Los lectores, y eso se ve mejor que en ningún sitio aquí, en
la nube internáutica, llena de reseñas, críticas, comentarios, exaltaciones y
exultaciones, muy pocos leen únicamente por aprovechamiento propio, sino que
leen también para los demás. Leer un libro y estar pensando en alguien a quien
podría gustarle, imaginarse a ese alguien riendo o disfrutando con eso con lo
que nosotros nos solazamos, es bastante común. Compartir algo así es como
amplificar nuestra capacidad de gozo. Abrir pequeñas delegaciones para nuestro
disfrute en un cuerpo ajeno. Una especie de colonización. El placer de los demás nos interesa, pero, más
vale no recurrir a autoengaños filantrópicos, nos interesa mucho más nuestro
propio placer, el que recibimos al imaginar el deleite que le hemos
proporcionado al otro.
En el terreno de la lectura, como en cualquier otro, hay
gente mejor dotada, no sólo para captar todos los matices del libro, sino
también para saber a quien recomendárselo, o regalárselo, llegado el caso.

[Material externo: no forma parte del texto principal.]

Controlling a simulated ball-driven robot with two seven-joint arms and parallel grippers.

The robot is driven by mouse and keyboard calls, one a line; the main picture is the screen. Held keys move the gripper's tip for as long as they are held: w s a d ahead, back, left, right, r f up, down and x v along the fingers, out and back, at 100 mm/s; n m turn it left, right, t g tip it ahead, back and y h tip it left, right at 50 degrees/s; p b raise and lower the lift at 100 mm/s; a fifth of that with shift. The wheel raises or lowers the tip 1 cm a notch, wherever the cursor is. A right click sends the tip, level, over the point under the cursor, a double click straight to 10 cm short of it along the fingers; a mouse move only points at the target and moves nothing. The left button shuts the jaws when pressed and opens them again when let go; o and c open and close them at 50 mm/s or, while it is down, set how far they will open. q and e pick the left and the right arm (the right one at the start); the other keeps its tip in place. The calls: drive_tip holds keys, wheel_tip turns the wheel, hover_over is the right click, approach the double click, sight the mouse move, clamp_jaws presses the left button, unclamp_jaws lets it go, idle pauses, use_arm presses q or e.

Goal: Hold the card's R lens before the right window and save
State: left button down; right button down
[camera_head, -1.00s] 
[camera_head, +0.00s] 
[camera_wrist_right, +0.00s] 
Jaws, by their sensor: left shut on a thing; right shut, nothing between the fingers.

Mi hermano (no en vano fue educado como un pura sangre, y
puesto en pista por un jinete de tan aguda espuela como lo fue mi madre) ha
desarrollado para esto un grado de afinación extraordinario (casi igual al
punto de frío que da a sus cervezas). Lo cual hace que, coincidiendo con alguna
fecha señalada, cuando nos regala un libro (nunca es uno sólo, sino series de
tres, un pequeño recital) eso se convierta en un verdadero acontecimiento.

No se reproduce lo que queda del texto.